After receiving a bachelor's degree from New York University in 1935, Bearden began working as a social worker, a position he would hold for over thirty years. While at NYU, he had contributed political cartoons to campus and community publications, a pursuit which eventually led him to painting. Bearden subsequently undertook formal art training at the Art Students League, and within three years, New York galleries were regularly exhibiting his canvases. Following military service at a domestic post during World War II, Bearden used funding from the GI Bill to study philosophy and art history at the Sorbonne in Paris in 1950. Not only did Bearden learn about the traditional art history canon, he also immersed himself in modern art, interacting with avant garde artists such as Constantin Brancusi, George Braque, and others. Bearden’s experience in Paris precipitated his stylistic transition to abstraction, wherein he used watery oils to create soft, muted tones and to render shapes that appear to be free-floating.

Upon his return to New York City in 1952, Bearden acquired a studio above the Apollo Theatre in Harlem and began creating the collages for which he is best known. In these works, incongruously fragmented figures—composed of various colors, patterns, and textures—populate a flat, vibrant picture plane. Often, the union of disjointed forms signifies Bearden’s perennial quest to synthesize the relationship between art and jazz music, another of Bearden’s passions.

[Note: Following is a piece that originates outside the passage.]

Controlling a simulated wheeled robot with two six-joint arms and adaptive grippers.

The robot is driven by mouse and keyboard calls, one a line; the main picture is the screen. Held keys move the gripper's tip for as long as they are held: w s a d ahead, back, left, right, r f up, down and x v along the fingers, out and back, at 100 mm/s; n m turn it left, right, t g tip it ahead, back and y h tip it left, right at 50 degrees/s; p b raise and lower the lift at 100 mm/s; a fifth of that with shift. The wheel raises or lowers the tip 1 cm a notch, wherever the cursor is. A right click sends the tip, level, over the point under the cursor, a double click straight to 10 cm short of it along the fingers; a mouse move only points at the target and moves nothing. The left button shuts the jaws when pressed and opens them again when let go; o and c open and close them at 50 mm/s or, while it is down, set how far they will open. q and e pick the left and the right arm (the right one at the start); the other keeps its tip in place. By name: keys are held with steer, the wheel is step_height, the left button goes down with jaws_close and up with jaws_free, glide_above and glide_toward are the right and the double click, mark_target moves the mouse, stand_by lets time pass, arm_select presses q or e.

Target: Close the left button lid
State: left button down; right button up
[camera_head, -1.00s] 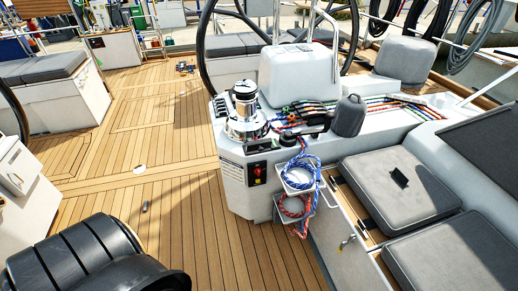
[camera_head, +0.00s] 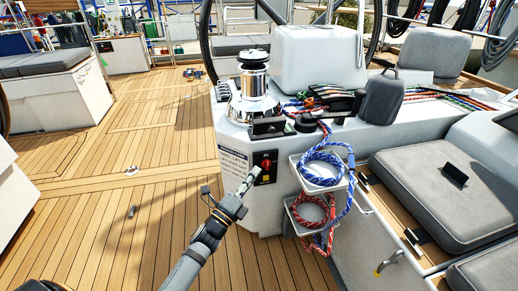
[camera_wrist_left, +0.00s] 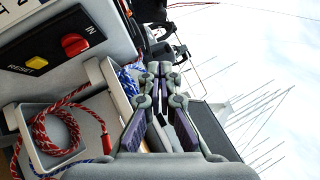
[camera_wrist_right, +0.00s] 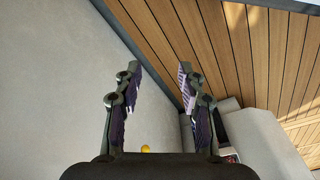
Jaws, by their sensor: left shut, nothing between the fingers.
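The white winch console (camera_head: 232,137) stands at the centre of the head view. Below the chrome winch, a dark flap (camera_head: 268,127) stands upright on the console top; it looks like the raised left button lid. A second dark, round-ended piece (camera_head: 306,122) sits to its right. My left gripper (camera_head: 248,182) is shut and empty, in front of the console face, beside the red-switch panel and below the flap. In the left wrist view its fingers (camera_wrist_left: 160,70) are together. My right gripper (camera_wrist_right: 158,72) is open and empty in the right wrist view, outside the head view.
The chrome winch (camera_head: 254,82) rises behind the flap. Blue rope (camera_head: 320,165) and red rope (camera_head: 310,210) hang in white holders right of the panel. A grey cushioned bench (camera_head: 430,190) is at right. Teak deck (camera_head: 130,220) is open at left.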

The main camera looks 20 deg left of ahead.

Following in his parents’ footsteps, Bearden was passionately engaged in Harlem-based cultural and artistic movements. He was involved in the establishment of several important arts organizations and venues, such as “306” (which met in his cousin Charles Alston’s studio), the Spiral Group (with Hale Woodruff, Merton Simpson, and others), the Studio Museum in Harlem, and the Cinque Gallery. His role as a cultural pioneer was confirmed when, in 1964, he became the first art director of the newly established Harlem Cultural Council. His paintings had been exhibited at various galleries and institutions since the 1930s, but the retrospective exhibition of his paintings organized by the Museum of Modern Art in 1971 canonized his significance to modern American art. A member of the National Institute of Arts and Letters and 1987 recipient of the National Medal of the Arts, Romare Bearden’s works are included in the foremost public and private collections in this country and abroad.